How Does a General Partnership Work?

In Business Organizations by Coolidge Wall

For those who do not want to start a new business on their own, there are different types of partnerships to consider. Perhaps the simplest and easiest is called a general partnership.

Unlike other forms of business organization, such as a corporation, there are no required formalities for forming a general partnership. Nor must the partners create a written partnership agreement, though it is often a good idea. Legally, a general partnership exists when two or more people are carrying on as co-owners of a business and sharing the profits. They are not allowed to draw a salary on top of the profits, which must be shared equally, along with the losses.

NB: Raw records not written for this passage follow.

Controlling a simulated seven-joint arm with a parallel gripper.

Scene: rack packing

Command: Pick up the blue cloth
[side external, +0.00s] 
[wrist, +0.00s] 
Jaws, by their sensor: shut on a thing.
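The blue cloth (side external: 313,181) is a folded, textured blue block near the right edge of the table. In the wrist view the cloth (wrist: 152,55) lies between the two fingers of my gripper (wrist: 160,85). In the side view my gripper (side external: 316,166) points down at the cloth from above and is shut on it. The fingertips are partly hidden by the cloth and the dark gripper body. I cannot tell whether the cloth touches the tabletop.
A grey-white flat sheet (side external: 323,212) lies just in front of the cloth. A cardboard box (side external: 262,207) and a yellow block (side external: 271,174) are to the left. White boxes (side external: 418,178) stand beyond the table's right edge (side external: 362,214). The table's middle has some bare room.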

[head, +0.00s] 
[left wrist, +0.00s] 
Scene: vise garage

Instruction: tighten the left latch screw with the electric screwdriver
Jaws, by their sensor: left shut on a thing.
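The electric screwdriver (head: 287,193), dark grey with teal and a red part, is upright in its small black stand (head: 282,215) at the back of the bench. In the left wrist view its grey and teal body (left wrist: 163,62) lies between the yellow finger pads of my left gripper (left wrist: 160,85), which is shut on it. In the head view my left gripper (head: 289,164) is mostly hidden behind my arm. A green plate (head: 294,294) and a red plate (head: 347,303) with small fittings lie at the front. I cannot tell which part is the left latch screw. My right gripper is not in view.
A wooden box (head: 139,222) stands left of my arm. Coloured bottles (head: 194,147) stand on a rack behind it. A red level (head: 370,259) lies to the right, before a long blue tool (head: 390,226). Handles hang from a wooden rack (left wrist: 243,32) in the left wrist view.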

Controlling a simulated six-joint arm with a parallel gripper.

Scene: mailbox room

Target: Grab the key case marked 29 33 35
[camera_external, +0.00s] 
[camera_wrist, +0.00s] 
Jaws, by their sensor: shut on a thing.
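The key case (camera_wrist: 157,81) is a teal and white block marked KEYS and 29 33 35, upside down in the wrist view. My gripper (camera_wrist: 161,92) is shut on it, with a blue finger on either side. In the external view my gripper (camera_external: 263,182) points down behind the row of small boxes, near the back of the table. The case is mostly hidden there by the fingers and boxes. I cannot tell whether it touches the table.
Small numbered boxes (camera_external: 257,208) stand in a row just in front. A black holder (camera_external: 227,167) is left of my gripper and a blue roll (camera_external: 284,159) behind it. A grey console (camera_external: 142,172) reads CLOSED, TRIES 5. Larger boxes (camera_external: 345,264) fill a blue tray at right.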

Starting a general partnership automatically creates duties that the partners owe each other. They each have a duty of loyalty, which means no partner may enrich him- or herself at the expense of the partnership, such as by buying supplies at an inflated price in exchange for a secret kickback from the supplier. A partner who simply makes a bad deal without any personal enrichment has not violated this duty. Partners also take on a duty to provide financial accounting to the rest of the partners.

If the partners wish to add other duties, they must include them in a written agreement. The agreement can detail how much each control each partner has over operations, how major decisions will be made, and so on.

Just as profits flow directly to the partners, in a general partnership the business’ taxes get paid through the partners’ personal income tax filings. Whether this is a burden you and your partners wish to take on is an important consideration when starting your business.